§ Instructions for the task
Gather all lines with the word "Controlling" in them.

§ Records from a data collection
○ ○ ○ ○

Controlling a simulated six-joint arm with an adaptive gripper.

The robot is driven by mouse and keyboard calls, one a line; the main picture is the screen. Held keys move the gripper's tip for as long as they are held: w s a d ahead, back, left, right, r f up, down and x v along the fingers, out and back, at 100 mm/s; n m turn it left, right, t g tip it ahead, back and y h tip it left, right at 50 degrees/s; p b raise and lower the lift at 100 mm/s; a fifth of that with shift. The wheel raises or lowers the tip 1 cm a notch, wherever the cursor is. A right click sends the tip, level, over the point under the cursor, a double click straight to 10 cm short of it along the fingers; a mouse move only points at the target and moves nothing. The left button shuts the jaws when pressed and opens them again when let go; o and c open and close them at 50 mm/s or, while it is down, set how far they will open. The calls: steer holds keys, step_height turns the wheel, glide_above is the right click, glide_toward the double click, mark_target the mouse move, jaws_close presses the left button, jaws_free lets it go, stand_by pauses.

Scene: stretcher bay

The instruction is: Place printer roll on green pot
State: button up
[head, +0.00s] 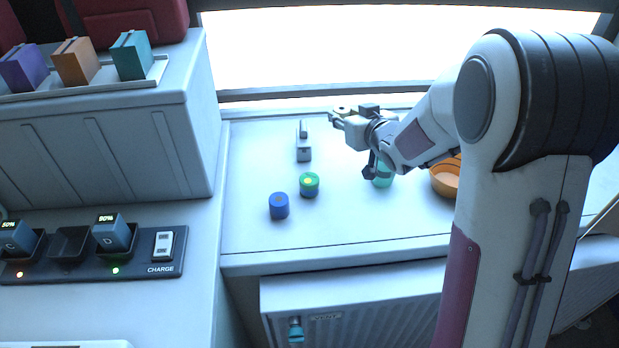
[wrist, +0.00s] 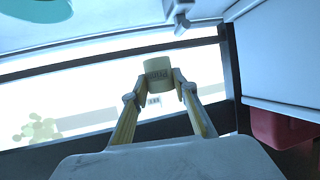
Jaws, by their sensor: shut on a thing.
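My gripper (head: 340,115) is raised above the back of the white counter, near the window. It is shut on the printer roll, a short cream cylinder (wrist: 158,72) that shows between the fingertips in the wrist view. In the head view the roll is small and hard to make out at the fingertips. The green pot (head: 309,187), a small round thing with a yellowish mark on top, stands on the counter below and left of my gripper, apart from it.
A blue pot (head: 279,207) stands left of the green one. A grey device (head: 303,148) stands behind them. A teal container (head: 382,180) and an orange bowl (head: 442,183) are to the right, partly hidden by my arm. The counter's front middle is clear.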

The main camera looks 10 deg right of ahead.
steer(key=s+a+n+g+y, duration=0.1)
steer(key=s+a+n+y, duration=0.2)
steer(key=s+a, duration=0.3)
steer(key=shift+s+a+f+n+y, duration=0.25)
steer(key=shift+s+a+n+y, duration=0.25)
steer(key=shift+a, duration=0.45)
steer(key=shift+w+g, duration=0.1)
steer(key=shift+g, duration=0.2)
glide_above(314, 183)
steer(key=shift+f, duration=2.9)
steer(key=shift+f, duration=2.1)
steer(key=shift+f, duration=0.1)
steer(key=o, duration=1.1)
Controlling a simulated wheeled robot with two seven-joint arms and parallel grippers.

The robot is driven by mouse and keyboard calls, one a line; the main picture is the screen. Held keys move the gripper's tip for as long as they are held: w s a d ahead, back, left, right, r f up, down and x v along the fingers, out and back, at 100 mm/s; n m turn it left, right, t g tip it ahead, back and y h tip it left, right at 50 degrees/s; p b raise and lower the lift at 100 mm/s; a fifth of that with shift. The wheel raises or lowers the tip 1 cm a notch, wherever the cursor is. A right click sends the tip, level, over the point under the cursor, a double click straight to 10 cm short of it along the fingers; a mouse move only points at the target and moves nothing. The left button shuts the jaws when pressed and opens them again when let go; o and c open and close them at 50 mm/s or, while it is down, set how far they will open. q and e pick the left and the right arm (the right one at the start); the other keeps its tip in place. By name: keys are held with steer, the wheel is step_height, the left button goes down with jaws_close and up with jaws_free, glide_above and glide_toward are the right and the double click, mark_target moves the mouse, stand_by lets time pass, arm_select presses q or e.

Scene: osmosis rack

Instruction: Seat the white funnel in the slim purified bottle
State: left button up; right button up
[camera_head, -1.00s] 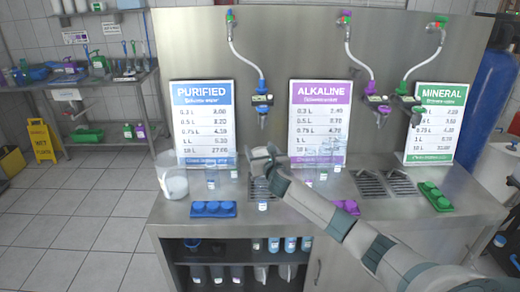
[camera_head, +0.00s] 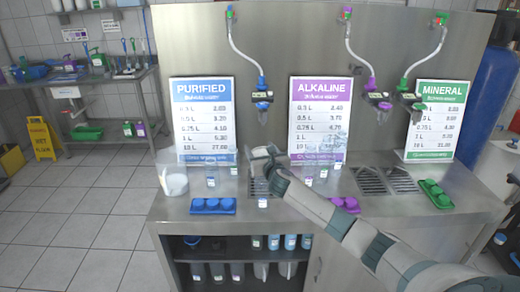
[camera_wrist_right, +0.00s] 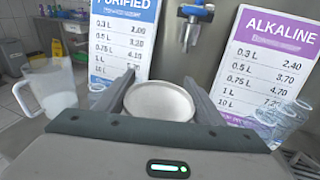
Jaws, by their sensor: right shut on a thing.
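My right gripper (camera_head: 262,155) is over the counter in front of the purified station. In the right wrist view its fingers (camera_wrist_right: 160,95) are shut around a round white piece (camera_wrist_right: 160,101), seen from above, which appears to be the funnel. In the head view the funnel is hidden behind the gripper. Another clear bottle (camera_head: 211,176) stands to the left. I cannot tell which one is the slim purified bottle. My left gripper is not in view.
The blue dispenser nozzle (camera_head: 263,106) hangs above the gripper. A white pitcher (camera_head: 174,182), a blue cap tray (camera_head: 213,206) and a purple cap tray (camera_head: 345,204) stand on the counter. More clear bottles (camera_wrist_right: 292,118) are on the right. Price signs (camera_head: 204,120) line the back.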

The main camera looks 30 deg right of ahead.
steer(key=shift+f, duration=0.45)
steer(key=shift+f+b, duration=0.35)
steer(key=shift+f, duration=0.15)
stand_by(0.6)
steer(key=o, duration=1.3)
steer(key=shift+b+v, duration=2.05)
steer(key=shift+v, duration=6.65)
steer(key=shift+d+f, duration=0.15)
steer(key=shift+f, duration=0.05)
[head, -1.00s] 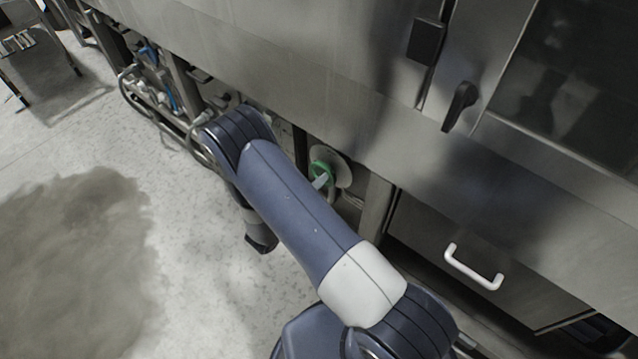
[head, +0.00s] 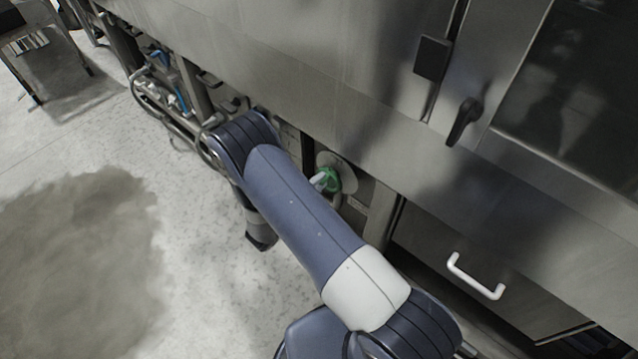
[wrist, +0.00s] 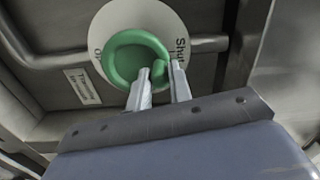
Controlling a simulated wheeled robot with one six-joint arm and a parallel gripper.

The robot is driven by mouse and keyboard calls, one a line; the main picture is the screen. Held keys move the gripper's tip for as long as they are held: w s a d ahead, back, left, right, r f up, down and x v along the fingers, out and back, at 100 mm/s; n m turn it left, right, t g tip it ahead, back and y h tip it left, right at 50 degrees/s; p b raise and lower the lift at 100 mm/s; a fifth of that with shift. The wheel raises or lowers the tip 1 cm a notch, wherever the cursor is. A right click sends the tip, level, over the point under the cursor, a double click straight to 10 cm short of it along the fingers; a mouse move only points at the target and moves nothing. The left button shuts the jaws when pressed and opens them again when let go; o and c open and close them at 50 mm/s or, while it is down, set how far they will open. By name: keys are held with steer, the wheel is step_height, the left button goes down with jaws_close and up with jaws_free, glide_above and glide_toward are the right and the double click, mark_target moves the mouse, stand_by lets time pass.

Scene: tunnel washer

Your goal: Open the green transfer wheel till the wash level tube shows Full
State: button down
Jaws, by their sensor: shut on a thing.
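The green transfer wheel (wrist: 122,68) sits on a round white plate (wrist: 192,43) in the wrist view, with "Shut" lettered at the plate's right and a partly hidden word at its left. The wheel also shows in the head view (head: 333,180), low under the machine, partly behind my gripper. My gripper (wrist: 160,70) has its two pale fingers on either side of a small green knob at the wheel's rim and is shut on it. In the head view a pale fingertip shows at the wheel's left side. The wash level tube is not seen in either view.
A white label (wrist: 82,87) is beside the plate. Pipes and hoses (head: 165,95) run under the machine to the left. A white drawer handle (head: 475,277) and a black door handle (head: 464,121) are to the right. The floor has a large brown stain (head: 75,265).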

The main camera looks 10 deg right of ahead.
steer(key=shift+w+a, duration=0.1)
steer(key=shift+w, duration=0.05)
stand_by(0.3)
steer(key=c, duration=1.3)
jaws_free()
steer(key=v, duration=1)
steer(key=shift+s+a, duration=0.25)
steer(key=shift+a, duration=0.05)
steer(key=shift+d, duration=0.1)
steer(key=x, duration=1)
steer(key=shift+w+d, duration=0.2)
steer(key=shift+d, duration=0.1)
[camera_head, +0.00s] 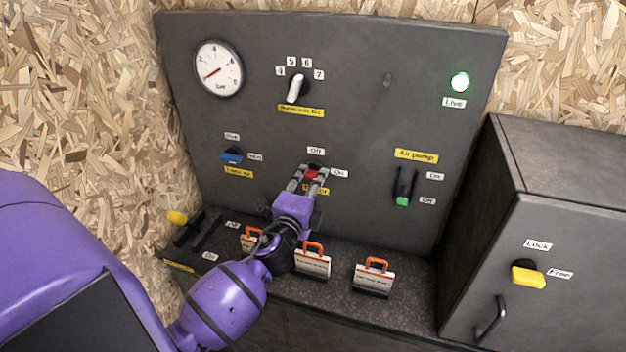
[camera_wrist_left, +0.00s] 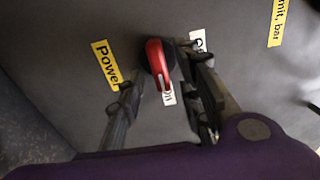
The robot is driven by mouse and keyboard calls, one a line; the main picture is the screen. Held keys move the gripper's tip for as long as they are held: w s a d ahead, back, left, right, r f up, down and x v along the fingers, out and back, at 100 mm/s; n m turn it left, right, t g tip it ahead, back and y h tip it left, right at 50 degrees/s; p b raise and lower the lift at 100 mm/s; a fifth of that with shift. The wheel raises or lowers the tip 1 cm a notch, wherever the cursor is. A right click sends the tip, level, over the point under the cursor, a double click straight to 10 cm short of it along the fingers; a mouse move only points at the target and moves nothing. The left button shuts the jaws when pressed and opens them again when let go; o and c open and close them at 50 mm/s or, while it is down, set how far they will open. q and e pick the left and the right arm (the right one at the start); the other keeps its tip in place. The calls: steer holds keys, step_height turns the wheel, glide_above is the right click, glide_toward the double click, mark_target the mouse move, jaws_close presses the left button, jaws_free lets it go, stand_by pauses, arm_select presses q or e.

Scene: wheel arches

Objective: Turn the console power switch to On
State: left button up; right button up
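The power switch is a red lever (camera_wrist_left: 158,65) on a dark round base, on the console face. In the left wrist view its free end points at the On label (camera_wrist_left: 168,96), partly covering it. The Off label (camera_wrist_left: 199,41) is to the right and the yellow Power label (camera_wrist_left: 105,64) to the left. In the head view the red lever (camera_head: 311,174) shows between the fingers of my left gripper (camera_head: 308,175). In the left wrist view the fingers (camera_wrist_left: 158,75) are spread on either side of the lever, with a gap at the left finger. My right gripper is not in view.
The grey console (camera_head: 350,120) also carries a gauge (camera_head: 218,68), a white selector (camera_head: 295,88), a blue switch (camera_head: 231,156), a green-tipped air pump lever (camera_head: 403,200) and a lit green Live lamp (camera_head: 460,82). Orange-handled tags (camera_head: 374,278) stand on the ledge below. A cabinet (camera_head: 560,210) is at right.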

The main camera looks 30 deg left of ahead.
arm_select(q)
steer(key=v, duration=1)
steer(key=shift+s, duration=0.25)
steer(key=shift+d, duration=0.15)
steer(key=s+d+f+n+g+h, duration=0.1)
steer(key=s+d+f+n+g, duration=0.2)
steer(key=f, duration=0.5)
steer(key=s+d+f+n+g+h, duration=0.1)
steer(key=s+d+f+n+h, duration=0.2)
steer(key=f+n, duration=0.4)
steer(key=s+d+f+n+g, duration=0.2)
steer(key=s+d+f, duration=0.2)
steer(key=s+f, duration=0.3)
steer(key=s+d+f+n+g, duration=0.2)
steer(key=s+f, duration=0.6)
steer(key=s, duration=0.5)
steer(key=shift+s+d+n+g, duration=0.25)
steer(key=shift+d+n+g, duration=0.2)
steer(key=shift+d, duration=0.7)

○ ○ ○ ○

§ Response to this exercise
Controlling a simulated six-joint arm with an adaptive gripper.
Controlling a simulated wheeled robot with two seven-joint arms and parallel grippers.
Controlling a simulated wheeled robot with one six-joint arm and a parallel gripper.

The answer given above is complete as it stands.